Bolstering the pass rush was the top offseason priority and the additions of Ford and No. 2 overall draft pick Nick Bosa have turned a struggling unit into one of the league's most feared.

The Niners finished tied for fifth in the league with 48 sacks and sixth with 27 takeaways a year after having only 37 sacks and generating a record-low seven takeaways.

"When you've got a guy like Dee Ford who possesses the speed he does off the edge, it creates so much space for the guys inside," defensive coordinator Robert Saleh said.

"Whenever you've got a guy outside that can create the space where you get a true one-on-one where they can't get a hand on you, there's no makeshift double-team. It just makes everybody on the defensive line better. It kind of unlocks everything. He's a major asset. That's why he's one of the best in football. That's why he was sought after after this last season."

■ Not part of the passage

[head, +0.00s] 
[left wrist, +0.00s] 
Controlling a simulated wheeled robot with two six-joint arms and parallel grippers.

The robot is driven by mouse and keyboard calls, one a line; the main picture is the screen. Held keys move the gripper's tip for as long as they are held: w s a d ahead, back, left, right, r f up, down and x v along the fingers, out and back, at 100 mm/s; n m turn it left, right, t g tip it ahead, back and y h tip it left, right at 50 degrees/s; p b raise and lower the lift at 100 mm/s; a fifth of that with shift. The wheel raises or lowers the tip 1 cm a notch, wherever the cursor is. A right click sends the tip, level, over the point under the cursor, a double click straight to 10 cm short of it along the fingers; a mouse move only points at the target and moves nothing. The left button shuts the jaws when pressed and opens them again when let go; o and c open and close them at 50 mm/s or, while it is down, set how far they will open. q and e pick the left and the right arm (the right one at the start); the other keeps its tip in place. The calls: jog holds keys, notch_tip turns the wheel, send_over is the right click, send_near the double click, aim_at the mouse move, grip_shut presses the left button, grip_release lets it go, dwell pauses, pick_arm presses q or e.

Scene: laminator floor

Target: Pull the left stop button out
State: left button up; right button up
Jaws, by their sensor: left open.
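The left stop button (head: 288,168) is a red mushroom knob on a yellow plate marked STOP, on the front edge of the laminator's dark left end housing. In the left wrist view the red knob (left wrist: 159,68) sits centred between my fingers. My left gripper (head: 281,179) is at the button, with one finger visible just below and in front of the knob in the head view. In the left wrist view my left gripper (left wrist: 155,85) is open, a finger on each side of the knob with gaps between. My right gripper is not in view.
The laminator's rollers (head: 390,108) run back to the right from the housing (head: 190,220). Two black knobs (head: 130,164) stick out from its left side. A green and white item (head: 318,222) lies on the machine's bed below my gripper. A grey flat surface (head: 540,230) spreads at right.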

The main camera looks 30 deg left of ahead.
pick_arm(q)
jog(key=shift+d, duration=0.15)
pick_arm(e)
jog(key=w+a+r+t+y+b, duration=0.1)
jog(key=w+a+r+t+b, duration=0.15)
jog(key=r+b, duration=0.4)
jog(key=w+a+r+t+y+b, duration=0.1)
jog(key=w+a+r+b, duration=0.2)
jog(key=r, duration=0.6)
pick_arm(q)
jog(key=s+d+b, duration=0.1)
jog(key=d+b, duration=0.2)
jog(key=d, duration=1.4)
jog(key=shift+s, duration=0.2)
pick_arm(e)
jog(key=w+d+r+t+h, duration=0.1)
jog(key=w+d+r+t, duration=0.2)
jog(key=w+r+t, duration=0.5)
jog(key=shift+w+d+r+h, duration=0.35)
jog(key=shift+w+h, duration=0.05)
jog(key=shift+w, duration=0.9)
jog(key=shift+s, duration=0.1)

Ford dealt with injuries during the regular season and finished with only 6 1/2 sacks while playing only four snaps over the final six games.

But he returned from the hamstring injury in the playoffs and had a sack against the Vikings in the divisional round. He's ready to do even more against his old teammates, who know how dangerous his speed can be.

"Going up against him in practice was terrible," Chiefs left tackle Eric Fisher said. "He's so quick and so fast. It's always a tough matchup. You always hoped he'd go to the other side."

San Francisco's pressure rate jumps from 22.7% when Ford isn't on the field to 34.2% when he is playing, according to NFL NextGen stats, a sign of his importance.

The Niners figure to move Ford around on Sunday and they have even used him inside against guards in the playoffs, giving offenses a different look with Bosa and Ford lined up next to each other.

"I like to think offensive linemen, they're creatures of habit, so when they see the same guy over and over and over again, they can really get comfortable in knowing how to set against a certain person," defensive tackle DeForest Buckner said.

"But when you change it up and you put somebody different standing up, somebody like Dee, over a guard, they kind of freeze up, and they're like, 'Oh, I haven't seen this guy all day.' Dee is so fast that he can get on the edge real quick in that tiny space. Just being able to change it up, change up the looks against all the offensive linemen, being able to move guys around is really effective."